Even at the time it made people aware of new possibilities. Unlike the new machines of the industrial revolution, which replaced human physical activity, this fragment of the Difference Engine, like the Turk, raised the possibility that machines might eventually be capable of replacing mental activity too.
In the 1820s and 1830s, Maelzel took the machine for one last tour this time around the northeast United States, during which Edgar Allan Poe developed a fondness for it and wrote his own treatise on the human-assisted operations he assumed were in place during gameplay. But the magicl of the Turk was fading. By the 1850s, with Maelzel having perished during a Turk tour of Cuba, the machine sat forgotten in the Chinese Museum in Philadelphia where sadly it met its demise in a fire in 1854.

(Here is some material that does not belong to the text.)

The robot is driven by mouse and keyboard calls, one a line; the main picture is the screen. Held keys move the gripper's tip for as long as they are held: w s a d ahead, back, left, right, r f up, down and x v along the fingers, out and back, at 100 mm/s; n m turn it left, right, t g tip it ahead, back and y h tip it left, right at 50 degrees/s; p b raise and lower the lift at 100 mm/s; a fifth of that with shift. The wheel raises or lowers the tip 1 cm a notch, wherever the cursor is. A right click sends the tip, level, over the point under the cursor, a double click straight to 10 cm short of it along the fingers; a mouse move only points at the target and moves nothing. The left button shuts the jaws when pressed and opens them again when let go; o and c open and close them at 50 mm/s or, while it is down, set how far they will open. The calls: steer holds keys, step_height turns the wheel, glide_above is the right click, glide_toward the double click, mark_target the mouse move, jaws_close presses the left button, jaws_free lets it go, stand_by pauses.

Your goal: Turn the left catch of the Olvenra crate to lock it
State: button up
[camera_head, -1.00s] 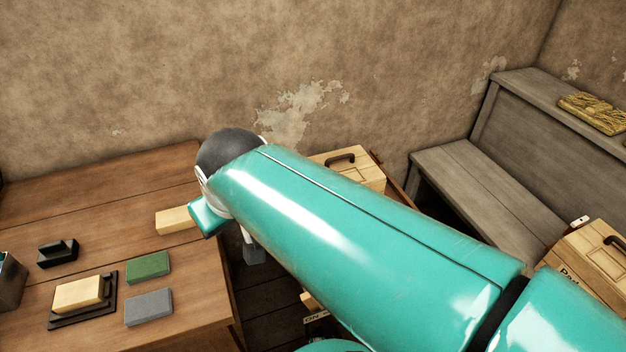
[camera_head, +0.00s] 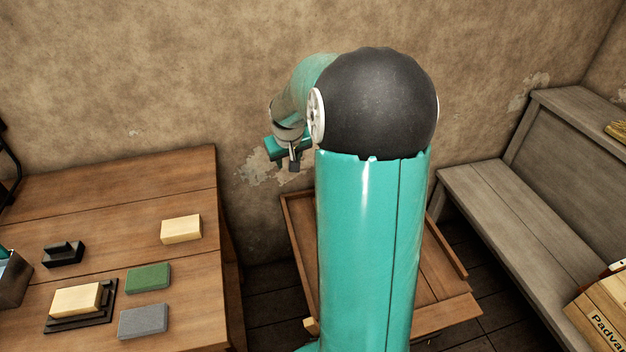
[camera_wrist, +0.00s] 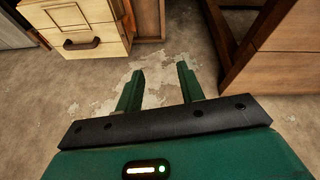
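My gripper (camera_head: 286,160) is raised in front of the back wall in the head view, left of my dark elbow joint. In the wrist view my gripper (camera_wrist: 160,88) shows two green fingers apart, with nothing between them. A pale wooden crate (camera_wrist: 100,38) with a brown handle is at the upper left of the wrist view, apart from the fingers. No name on it is readable, and I cannot make out its catches. In the head view my arm covers most of the middle, and no Olvenra name shows.
A wooden table (camera_head: 120,200) on the left holds a yellow block (camera_head: 181,229), a green block (camera_head: 148,277) and a grey block (camera_head: 143,321). A low wooden tray (camera_head: 297,238) stands behind my arm.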

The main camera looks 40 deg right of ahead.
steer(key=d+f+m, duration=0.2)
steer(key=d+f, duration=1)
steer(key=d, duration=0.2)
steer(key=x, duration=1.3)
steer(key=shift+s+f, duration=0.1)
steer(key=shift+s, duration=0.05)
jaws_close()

In some very obvious ways the Turk could be called a fraud. Obviously without any artificial intelligence or components that were capable of any sort of independent thinking. Even with a human operator so cleverly hidden inside, with its marvellous clockwork mechanisms it brought in an imaginable future of machines that can think for themselves and do so better than humans; something of an ethical conundrum which AI experts and the general public today still struggle with centuries later.